#### [Records shown]
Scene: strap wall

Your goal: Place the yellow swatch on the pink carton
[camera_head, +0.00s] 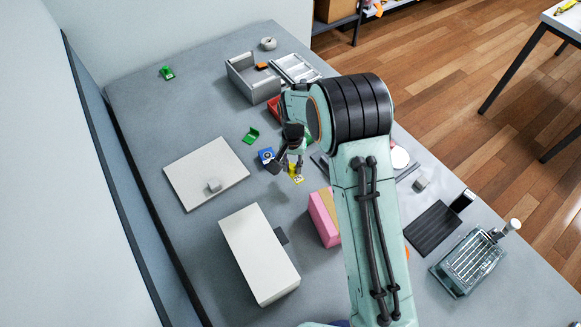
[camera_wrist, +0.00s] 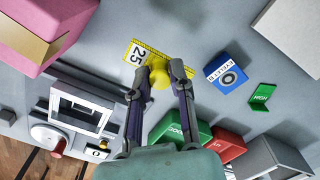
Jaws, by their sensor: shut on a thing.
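The yellow swatch (camera_wrist: 137,53) is a flat piece with a ruled yellow edge, a white patch marked "25" and a rounded yellow knob. My gripper (camera_wrist: 159,76) is shut on the knob, with one fingertip on each side. In the head view, my gripper (camera_head: 292,168) points down at mid-table, with the swatch (camera_head: 297,179) showing below it. I cannot tell whether the swatch touches the table. The pink carton (camera_head: 320,220) stands apart from it, nearer the head camera, partly hidden by my arm. In the wrist view the pink carton (camera_wrist: 62,18), with a tan face, is at upper left.
A blue box (camera_head: 266,155) and a green piece (camera_head: 251,134) lie close to my gripper. A white box (camera_head: 259,254) stands left of the carton. A flat pale board (camera_head: 206,173) bears a small grey block. Green (camera_wrist: 180,127) and red boxes lie close by in the wrist view.

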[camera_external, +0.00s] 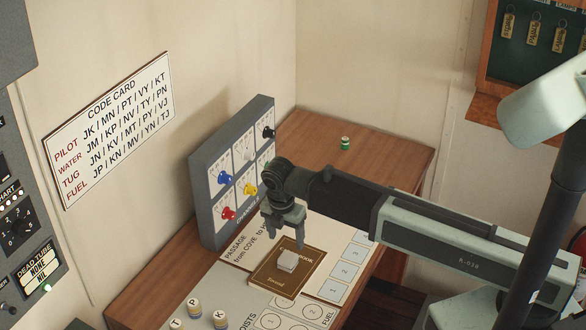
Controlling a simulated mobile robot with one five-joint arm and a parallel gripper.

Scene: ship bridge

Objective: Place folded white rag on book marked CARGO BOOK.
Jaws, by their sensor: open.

#### [Given instruction]
Print every entry exactly as written, without the pictures.

#### [Response to the exercise]
Scene: strap wall

Your goal: Place the yellow swatch on the pink carton
[camera_head, +0.00s] 
[camera_wrist, +0.00s] 
Jaws, by their sensor: shut on a thing.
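The yellow swatch (camera_wrist: 137,53) is a flat piece with a ruled yellow edge, a white patch marked "25" and a rounded yellow knob. My gripper (camera_wrist: 159,76) is shut on the knob, with one fingertip on each side. In the head view, my gripper (camera_head: 292,168) points down at mid-table, with the swatch (camera_head: 297,179) showing below it. I cannot tell whether the swatch touches the table. The pink carton (camera_head: 320,220) stands apart from it, nearer the head camera, partly hidden by my arm. In the wrist view the pink carton (camera_wrist: 62,18), with a tan face, is at upper left.
A blue box (camera_head: 266,155) and a green piece (camera_head: 251,134) lie close to my gripper. A white box (camera_head: 259,254) stands left of the carton. A flat pale board (camera_head: 206,173) bears a small grey block. Green (camera_wrist: 180,127) and red boxes lie close by in the wrist view.

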[camera_external, +0.00s] 
Controlling a simulated mobile robot with one five-joint arm and a parallel gripper.

Scene: ship bridge

Objective: Place folded white rag on book marked CARGO BOOK.
Jaws, by their sensor: open.

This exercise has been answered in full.